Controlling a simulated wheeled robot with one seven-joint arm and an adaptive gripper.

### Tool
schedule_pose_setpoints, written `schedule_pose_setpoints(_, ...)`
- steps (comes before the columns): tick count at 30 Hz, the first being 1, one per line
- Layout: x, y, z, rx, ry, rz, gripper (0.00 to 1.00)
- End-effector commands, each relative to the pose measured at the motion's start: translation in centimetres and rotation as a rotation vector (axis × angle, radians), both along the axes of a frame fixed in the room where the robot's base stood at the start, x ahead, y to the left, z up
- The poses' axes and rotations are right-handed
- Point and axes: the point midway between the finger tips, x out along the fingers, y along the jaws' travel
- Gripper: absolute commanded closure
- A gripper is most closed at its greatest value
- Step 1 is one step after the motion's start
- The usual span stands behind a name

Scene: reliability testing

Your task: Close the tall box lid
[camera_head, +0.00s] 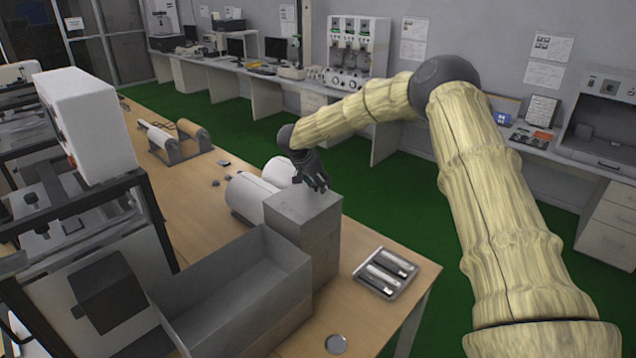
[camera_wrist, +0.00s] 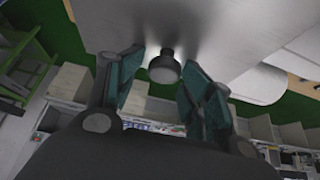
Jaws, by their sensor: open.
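The tall grey metal box (camera_head: 305,232) stands on the wooden bench near its right edge. My gripper (camera_head: 314,182) is above its top face, pointing down. In the wrist view, a small dark knob (camera_wrist: 164,68) stands on a shiny grey surface, which looks like the box's lid (camera_wrist: 205,35). My gripper's two fingers (camera_wrist: 163,60) are open, one on each side of the knob, with gaps visible. The gripper holds nothing. I cannot tell how the lid sits on the box, since the gripper partly covers the top.
An open grey bin (camera_head: 235,290) stands beside the tall box, front left. White rolls (camera_head: 250,195) lie behind it. A tray of metal parts (camera_head: 386,272) is to its right. A round metal disc (camera_head: 336,344) lies in front. A black-framed machine (camera_head: 90,215) stands at left.

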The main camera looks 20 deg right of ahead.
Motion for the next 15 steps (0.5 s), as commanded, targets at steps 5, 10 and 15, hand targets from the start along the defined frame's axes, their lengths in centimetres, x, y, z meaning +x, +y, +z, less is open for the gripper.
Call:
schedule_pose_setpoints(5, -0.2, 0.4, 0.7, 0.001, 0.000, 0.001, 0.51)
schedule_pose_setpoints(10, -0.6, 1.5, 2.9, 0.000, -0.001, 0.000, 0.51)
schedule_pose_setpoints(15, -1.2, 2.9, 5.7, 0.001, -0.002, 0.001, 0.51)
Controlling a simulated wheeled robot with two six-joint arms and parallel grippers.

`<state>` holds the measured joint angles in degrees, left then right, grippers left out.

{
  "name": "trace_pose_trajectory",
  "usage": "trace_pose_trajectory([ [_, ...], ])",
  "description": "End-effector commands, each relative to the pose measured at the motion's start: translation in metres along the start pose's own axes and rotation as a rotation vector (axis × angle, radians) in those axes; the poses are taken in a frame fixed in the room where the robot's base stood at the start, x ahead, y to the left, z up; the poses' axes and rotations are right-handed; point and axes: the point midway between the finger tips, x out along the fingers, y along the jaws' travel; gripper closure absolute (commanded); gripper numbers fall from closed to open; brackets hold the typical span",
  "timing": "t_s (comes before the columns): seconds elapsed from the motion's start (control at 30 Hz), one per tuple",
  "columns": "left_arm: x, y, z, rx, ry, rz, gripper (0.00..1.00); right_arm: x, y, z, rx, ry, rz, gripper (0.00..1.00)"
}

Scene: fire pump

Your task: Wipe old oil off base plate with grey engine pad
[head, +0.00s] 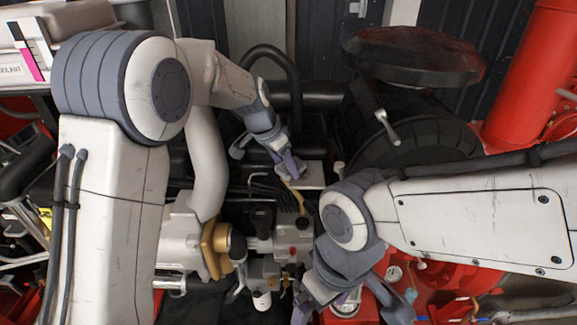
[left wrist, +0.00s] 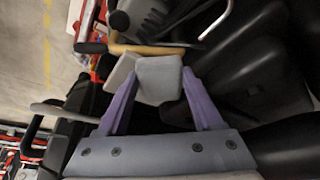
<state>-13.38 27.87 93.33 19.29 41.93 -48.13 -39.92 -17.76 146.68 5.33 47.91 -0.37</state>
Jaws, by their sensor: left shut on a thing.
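The grey pad (left wrist: 159,80) is between the purple fingers of my left gripper (left wrist: 160,88), which is shut on it. In the head view my left gripper (head: 290,168) is above the middle of the engine, and the pale pad (head: 313,174) shows just right of its fingers. My right gripper (head: 350,308) is low in the head view, its fingers spread apart, over a round metal part whose contact with it I cannot tell. I cannot make out the base plate or any oil on it for certain.
Engine parts (head: 290,245) and a brass-coloured ring (head: 214,248) lie below my arms. A large dark cylinder (head: 420,130) with a lever stands behind, with a red pipe (head: 530,75) at the right. Black hoses and pipes crowd the pad; there is little free room.

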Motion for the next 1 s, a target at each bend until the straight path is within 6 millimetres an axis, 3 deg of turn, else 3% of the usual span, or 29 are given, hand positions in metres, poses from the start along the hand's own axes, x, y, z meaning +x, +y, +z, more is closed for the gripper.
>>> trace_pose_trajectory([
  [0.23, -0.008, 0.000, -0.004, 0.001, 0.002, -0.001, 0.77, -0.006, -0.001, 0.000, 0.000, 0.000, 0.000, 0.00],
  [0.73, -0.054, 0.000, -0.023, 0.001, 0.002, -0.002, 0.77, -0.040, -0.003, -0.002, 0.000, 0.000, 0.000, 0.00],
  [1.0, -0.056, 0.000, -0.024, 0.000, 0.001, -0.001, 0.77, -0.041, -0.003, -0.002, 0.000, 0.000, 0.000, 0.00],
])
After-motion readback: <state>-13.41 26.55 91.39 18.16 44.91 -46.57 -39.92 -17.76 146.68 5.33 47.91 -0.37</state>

◇ ◇ ◇

- [Written request]: Repeat exactly the lines from the line containing "Motion for the next 1 s, a" through the end of the listing above; both boundary lines are part of the output.

- [Task answer]:
Motion for the next 1 s, a target at each bend until the straight path is within 6 millimetres an axis, 3 deg of turn, else 3% of the usual span, or 29 are given, hand positions in metres, poses from the start along the hand's own axes, x, y, z meaning +x, +y, +z, more is closed for the gripper.
>>> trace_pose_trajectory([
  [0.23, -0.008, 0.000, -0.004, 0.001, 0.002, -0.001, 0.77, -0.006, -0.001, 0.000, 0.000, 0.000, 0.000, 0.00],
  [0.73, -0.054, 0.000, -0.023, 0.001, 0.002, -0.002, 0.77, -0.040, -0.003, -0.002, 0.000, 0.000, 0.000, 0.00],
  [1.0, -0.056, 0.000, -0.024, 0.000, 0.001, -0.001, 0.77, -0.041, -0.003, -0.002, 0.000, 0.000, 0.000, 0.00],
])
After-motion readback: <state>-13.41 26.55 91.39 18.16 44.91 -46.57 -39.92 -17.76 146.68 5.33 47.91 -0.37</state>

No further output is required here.